By all means drill all 6 but I'd advise you to keep the epoxy and use good stuff too. I gave that trike some serious stick down hills and they stood up to the job. As to big flanges I resorted to measuring pictures on my 'puter screen to find some. A long way short of ideal but all I could think of as flange diameters are rarely quoted.
 
These bolts?

BFel3mx.png
 
Here is a video of my pedal car in motion. The steering is still shaky even though all the joints are tight. I have ordered a steering stabilizer that is used to correct the condition.
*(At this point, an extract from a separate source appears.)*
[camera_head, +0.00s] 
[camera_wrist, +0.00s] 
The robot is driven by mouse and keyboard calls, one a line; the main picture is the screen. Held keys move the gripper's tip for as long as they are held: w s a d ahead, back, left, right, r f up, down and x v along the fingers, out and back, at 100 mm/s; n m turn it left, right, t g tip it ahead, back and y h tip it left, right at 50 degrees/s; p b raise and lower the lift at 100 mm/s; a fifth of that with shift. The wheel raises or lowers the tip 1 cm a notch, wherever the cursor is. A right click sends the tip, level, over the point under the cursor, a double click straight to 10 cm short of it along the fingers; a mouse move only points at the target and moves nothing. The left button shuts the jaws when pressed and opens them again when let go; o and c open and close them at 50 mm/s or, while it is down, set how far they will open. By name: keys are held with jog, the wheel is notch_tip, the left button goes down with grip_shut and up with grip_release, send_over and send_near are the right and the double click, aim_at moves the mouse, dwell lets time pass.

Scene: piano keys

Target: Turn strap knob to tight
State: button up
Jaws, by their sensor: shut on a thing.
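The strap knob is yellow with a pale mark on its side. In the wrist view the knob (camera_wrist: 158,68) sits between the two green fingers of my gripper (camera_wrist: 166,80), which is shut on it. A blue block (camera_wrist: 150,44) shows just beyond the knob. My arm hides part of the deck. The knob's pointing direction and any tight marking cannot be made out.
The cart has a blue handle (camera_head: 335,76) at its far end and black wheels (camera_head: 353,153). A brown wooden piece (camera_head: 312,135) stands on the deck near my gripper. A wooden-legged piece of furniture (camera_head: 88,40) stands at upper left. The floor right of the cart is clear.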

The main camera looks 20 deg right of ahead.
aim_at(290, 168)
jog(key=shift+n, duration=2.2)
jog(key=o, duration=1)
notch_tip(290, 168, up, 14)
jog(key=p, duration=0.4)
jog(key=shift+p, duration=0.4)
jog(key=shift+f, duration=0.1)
Feel free to comment in ordinary language.

thanks Dan

Shaky Wheel Issue
 
Ok very useful video well done.

I would suggest that is bump steer , so the front wheel geometry is such that when the wheel is disturbed it is momentarily deflected off course , there are long spells on smooth ground where the wheel does not move off track at all.

I would suggest the steering damper MAY hid the effect but will not be a cure.

Someone came on here saying his welds were braking , they weren't the tubing was tearing beyond the weld where it was at it's thinnest , the steering damper was transmitting all the wobble energy into the frame increasing the frame load at that point.

Probably not easy to fix , but easy to look up !

Paul

ps others will be along shortly who know more than me [ that ain't hard now days ! ]
 
One of two things.
  1. Wheels not in good enough alignment.
  2. Too much give along the entirety of the steering. Something may need bracing or remaking stronger.